J'ai continué en expliquant que depuis le lancement de l'Organisation mondiale du commerce en 1995, les pays et les groupes d'intérêts intéressés ont déployé des efforts considérables pour inclure tous les niveaux d'éducation dans les accords entre États membres, l'éducation étant considérée comme un secteur de services, tout comme la finance, la santé, les transports, etc. Cela signifie également que l'on parle d'éducation en utilisant un langage similaire à celui utilisé pour décrire le commerce mondial des biens: pays exportateurs et importateurs, traitement national, nation la plus favorisée, consommation à l'étranger, etc.

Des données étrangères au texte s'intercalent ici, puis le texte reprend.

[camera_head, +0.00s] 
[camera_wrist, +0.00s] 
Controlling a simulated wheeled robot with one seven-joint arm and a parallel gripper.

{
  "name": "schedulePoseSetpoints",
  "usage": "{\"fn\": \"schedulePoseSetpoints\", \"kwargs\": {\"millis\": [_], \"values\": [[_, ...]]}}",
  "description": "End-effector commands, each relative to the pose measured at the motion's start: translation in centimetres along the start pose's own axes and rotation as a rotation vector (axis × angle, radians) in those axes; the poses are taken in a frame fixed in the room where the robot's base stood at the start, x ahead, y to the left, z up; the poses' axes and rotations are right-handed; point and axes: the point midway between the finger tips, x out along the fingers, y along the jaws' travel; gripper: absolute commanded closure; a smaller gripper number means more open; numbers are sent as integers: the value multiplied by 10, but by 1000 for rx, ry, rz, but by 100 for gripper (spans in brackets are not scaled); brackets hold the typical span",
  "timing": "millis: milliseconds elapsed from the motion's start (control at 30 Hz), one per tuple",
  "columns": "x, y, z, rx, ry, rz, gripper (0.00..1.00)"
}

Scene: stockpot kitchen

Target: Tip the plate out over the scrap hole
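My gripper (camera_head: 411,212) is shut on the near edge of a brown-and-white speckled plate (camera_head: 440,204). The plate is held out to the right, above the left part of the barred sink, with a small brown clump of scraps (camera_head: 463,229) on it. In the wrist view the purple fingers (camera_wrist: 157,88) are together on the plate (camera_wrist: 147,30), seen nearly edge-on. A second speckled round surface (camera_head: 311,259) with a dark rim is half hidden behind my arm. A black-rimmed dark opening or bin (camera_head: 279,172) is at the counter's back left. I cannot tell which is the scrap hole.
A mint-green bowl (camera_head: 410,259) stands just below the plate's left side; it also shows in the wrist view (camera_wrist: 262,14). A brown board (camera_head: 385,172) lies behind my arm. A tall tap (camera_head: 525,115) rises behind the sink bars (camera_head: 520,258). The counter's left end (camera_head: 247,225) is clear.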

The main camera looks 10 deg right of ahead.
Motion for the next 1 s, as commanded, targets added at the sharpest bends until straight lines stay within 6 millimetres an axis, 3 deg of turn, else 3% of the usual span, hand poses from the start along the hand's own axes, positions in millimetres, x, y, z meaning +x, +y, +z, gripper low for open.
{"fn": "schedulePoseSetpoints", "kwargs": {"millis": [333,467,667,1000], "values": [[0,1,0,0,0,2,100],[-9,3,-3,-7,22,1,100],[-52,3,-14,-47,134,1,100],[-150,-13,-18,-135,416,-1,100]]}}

Ce n'est pas la première fois qu'une conversation informelle comme celle-ci sur l'éducation et les accords commerciaux mondiaux se termine avec un sentiment d'incrédulité. Et, bien sûr, ce ne sera pas la dernière, car toutes les forces des accords commerciaux mondiaux sont mises à l’œuvre. Je parle ici de l' Accord économique et commercial global entre le Canada et l'Union européenne (AECG), de l'Accord de partenariat économique UE-Japon, du Partenariat transpacifique (TPP) entre un certain nombre de pays riverains du Pacifique récemment rebaptisé Accord complet et progressiste pour le Partenariat Trans-Pacifique (CPTPP), le Partenariat Transatlantique de Commerce et d'Investissement (TTIP) entre les USA et l'Europe, et l'Accord sur le Commerce des Services (TiSA) entre les «amis des services» incluant principalement des pays de l'Organisation de Coopération et de Développement Economiques (OCDE), plus quelques autres. Pour le moment également, l'Accord de libre-échange nord-américain (ALENA) est lui aussi en cours de renégociation.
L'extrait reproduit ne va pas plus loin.